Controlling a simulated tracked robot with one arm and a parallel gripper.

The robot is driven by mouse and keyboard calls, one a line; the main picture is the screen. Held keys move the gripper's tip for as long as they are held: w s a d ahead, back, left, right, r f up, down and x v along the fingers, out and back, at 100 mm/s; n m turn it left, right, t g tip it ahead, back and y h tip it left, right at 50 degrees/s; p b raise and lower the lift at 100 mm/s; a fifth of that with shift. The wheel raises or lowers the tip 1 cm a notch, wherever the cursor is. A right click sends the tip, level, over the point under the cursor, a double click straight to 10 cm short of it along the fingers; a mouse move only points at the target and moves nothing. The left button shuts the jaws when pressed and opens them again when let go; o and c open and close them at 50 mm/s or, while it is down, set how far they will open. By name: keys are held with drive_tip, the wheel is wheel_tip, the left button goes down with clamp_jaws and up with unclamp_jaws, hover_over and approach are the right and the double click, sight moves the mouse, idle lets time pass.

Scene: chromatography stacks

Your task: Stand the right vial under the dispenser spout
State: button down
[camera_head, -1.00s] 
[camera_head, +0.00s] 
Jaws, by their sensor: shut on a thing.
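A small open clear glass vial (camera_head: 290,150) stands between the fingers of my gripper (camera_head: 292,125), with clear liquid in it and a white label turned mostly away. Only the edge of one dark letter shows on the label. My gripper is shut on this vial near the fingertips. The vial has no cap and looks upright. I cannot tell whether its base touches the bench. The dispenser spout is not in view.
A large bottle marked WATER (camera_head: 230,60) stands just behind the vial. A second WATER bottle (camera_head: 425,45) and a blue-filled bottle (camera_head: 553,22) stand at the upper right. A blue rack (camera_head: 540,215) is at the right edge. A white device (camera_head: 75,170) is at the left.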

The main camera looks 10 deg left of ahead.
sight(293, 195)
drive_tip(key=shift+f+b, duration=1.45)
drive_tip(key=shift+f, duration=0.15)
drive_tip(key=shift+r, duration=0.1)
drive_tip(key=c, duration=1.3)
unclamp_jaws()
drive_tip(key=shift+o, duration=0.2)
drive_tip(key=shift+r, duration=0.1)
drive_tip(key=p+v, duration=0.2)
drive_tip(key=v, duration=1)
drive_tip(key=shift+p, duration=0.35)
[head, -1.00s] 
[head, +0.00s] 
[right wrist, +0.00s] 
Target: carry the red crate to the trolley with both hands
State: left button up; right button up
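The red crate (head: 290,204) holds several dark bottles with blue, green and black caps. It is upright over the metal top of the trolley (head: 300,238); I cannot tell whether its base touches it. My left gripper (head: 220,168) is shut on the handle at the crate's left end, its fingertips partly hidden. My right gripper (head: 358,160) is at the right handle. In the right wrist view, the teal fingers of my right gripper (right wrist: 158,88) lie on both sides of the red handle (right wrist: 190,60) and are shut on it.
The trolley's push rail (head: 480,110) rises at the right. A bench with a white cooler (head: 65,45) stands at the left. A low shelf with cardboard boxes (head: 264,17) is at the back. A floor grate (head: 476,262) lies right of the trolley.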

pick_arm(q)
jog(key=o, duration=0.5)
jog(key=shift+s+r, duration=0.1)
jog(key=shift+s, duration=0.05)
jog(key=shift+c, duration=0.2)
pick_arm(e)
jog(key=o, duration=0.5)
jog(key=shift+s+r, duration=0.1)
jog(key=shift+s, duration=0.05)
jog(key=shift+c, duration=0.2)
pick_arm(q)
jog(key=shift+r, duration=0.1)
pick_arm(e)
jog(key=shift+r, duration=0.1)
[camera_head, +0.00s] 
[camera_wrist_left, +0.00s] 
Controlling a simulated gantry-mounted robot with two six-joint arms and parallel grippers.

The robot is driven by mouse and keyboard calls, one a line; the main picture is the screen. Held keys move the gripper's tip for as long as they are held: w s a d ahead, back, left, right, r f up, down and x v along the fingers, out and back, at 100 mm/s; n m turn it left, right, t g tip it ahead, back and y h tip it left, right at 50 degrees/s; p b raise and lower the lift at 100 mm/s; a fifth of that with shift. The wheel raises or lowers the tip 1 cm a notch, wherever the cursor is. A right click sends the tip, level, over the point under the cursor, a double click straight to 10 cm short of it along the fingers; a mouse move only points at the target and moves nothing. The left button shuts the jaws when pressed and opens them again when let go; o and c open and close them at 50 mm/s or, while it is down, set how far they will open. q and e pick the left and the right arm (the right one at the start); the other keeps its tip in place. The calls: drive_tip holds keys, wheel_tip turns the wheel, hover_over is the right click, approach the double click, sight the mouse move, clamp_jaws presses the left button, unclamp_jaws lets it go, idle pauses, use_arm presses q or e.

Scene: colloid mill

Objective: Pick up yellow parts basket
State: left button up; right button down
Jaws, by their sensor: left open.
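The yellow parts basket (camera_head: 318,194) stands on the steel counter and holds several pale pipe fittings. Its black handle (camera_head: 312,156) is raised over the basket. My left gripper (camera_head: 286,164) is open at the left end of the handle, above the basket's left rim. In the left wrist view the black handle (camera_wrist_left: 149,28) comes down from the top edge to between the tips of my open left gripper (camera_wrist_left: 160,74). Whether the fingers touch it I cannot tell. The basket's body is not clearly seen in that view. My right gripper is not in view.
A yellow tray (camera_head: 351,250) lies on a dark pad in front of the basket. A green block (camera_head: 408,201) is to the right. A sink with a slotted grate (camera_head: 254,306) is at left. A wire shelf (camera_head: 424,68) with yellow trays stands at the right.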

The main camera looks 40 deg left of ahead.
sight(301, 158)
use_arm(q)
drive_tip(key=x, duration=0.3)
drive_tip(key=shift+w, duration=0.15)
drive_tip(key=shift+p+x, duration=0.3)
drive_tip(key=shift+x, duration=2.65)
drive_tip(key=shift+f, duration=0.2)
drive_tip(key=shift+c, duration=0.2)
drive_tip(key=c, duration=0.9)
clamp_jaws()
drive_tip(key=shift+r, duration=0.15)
────────────────────────────────────────
■ **Written request**:
How many lines of the records contain the string "Controlling"? Respond with the number alone.

■ **Expected output**:
2